The Why Beneath Everything - Homily Reflection 6th Sunday OTA

Readings 021526  

Blessed be God. Praise be to Jesus Christ, forever and ever. Amen.
Come, Holy Spirit—fill us with joy, set our hearts ablaze with Your presence.

All children do it.
My children did.
My grandchildren did.
I’m sure I did.
And every one of you did too.

We asked the question every parent hears a thousand times:
“Why?”

Daddy, why is the sky blue?
Mommy, why do I have to take a nap?
And as they get older:
Why do I have to take a bath?
Why can’t I stay out all night?
Why does it hurt so much when their heart is broken?

Why. Why. Why.

The truth is—we never grow out of that question.
We just trade childish Whys for grown‑up ones.

Every one of us lives with a Why.

Why do people cross borders illegally.
Why do crowds protest.
Why do some wrestle with identity, or reject the identity they were given.
Why are some held accountable for wrongs but others not.
Why are some hearts hardened by racism or bigotry.
Why are you Catholic, and someone else Protestant.
Why do some believe in Christ, and others walk away.
Why are you who you are.

And when we look for answers, the world is quick to offer them—
quick, shallow, feel‑good answers:
politics, psychology, slogans.
“No bad.”
“No wrong.”
“No evil.”
Just whatever the individual sees, feels, or wants.

But God’s wisdom is not the wisdom of the age.

Our faith pushes back against the noise:
against tribalism,
against consumerism,
against technocratic thinking,
against the myth that progress alone can save us.

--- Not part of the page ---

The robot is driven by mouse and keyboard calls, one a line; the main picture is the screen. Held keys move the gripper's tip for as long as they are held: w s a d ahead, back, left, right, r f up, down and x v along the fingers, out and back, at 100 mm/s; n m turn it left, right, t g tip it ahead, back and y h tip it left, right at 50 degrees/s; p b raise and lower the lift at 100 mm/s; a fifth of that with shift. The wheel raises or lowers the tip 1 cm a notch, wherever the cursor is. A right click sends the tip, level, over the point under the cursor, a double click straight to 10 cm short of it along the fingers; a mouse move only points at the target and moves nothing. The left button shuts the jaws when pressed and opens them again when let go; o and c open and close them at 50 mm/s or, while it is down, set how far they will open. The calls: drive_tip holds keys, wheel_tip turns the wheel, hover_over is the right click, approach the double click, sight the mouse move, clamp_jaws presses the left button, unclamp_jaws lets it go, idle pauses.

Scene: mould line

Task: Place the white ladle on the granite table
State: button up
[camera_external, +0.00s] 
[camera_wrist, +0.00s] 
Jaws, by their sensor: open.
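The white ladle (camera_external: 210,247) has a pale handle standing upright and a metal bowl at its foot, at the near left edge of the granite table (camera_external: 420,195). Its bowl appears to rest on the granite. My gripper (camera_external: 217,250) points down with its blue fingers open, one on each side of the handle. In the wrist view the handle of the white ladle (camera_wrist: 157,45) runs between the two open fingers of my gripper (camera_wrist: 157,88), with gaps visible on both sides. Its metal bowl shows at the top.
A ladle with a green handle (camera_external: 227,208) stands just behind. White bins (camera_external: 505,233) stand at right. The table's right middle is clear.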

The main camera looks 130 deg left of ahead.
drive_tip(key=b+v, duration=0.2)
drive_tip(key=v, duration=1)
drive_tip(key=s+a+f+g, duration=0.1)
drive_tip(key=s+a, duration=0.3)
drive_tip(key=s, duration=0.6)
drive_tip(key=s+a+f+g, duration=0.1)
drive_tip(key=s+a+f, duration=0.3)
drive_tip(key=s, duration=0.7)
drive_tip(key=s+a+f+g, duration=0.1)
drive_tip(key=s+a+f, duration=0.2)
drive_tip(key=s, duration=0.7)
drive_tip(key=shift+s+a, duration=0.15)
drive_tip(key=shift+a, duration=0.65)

Because human freedom is real—
and morally serious.

And that’s exactly why Sirach tells us that God sets before every person
“life and death, good and evil.”
We are not victims of fate or impulses.
We are not trapped by our past or our passions.
We shape the world we live in.
And freedom—true freedom—is not self‑invention.
It is ordered toward the good.

And once we understand that freedom is ordered toward the good,
we begin to see why truthfulness is essential.

That’s why truthfulness matters.
“Let your Yes mean Yes” is not just personal morality—
it is the foundation of trustworthy institutions,
honest leadership,
ethical media,
and a civic life capable of sustaining justice.

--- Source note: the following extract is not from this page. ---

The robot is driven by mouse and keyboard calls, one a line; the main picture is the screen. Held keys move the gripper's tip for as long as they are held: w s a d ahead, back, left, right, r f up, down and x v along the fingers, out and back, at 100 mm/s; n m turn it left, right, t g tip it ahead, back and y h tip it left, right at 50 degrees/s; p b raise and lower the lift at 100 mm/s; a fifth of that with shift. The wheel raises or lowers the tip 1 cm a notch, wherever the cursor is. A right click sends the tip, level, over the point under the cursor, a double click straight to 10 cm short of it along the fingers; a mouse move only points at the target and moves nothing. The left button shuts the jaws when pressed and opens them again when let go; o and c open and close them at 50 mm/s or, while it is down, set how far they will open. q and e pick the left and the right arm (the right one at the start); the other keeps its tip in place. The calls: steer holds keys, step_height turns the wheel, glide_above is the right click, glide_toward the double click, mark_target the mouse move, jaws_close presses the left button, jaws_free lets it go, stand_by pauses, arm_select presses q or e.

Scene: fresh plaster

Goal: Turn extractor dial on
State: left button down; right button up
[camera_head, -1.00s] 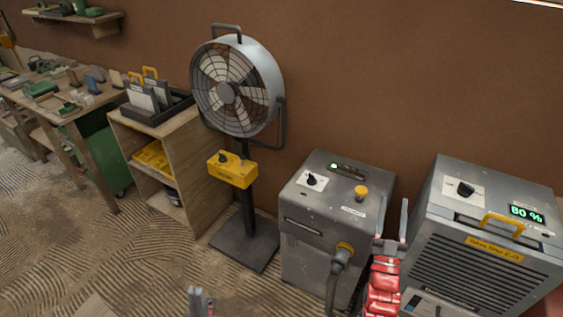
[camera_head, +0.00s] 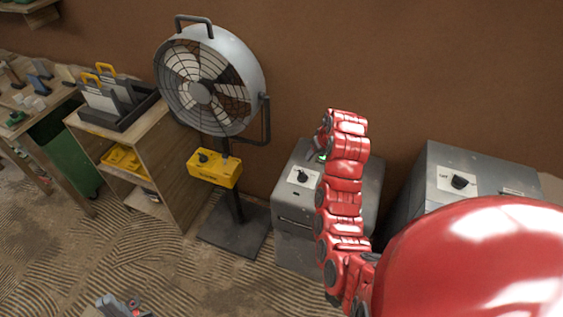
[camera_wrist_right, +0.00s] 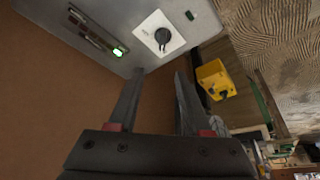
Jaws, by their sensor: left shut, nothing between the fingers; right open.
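The extractor, a grey box cabinet (camera_head: 296,214), stands in the middle right of the head view. Its black dial (camera_head: 301,175) sits on a white plate on the top panel. In the right wrist view the dial (camera_wrist_right: 163,38) is just beyond the fingertips, beside a lit green indicator (camera_wrist_right: 119,52). My right gripper (camera_wrist_right: 158,72) is open and empty, apart from the dial. In the head view my red right arm covers part of the cabinet's top and front. My left gripper (camera_head: 118,306) is shut and empty at the bottom left of the head view.
A fan (camera_head: 208,80) on a stand with a yellow control box (camera_head: 214,168) is left of the extractor. A wooden shelf unit (camera_head: 170,150) is further left. The brown wall is close behind.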

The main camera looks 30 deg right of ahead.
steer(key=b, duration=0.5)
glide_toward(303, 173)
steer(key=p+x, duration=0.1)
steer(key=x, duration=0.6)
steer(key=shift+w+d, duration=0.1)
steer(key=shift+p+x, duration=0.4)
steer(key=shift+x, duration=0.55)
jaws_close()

A society built on spin, manipulation, and half‑truths
will always collapse on the vulnerable.

But God’s law is not oppression.
It is the path to human flourishing.
The commandments are not chains—
they are guardrails that protect dignity,
stabilize relationships,
and create the conditions for justice and peace.

When Jesus intensifies the commandments,
He is not tightening the screws.
He is protecting women from objectification,
families from instability,
communities from violence,
and the poor from exploitation.
His law is love in its most protective form.

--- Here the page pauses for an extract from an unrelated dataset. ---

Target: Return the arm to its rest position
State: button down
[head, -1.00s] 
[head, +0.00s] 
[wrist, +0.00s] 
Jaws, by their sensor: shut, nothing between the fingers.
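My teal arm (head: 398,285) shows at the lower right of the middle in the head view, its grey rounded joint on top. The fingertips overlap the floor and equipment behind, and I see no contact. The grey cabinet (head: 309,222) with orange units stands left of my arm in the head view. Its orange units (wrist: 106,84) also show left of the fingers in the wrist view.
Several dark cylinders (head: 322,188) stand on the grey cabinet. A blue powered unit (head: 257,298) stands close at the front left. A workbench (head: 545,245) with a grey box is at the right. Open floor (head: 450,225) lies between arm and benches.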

So maybe the real Why beneath everything is this:
God wants us free enough,
truthful enough,
and courageous enough
to choose the good—
and to help build a world where every person can flourish.

And the deepest Why of who we are
is Jesus Christ Himself.
He is the One who names us,
calls us,
and sends us.

So go now into the world with this in your heart:
Be good.
Be holy.
And preach the Gospel—
not with arguments or slogans,
but with the way you live your life
and the way you love one another.

Praise be to Jesus Christ, forever and ever. Amen


Saturday, February 14, 2026

The Love That Feeds Us

 Readings 021426 

On Valentine’s Day, we remember something deeper
than cards and roses and candlelit tables.
We remember the God who feeds love,
the God who sustains love,
the God who is love.

Jeroboam tried to hold his kingdom
by grasping, by fearing, by building idols.
And we know that temptation.
Whenever fear replaces trust,
our hearts start shaping little golden calves
of control, or comfort, or self‑protection.

But real love—
the kind that makes a marriage holy,
the kind that builds a family strong—
cannot live on substitutes.
It cannot live on fear.
It cannot live on the bread we bake for ourselves.

Real love lives on God.
Real love is fed by God.
Real love is sustained by the Word
that breaks like bread in the wilderness.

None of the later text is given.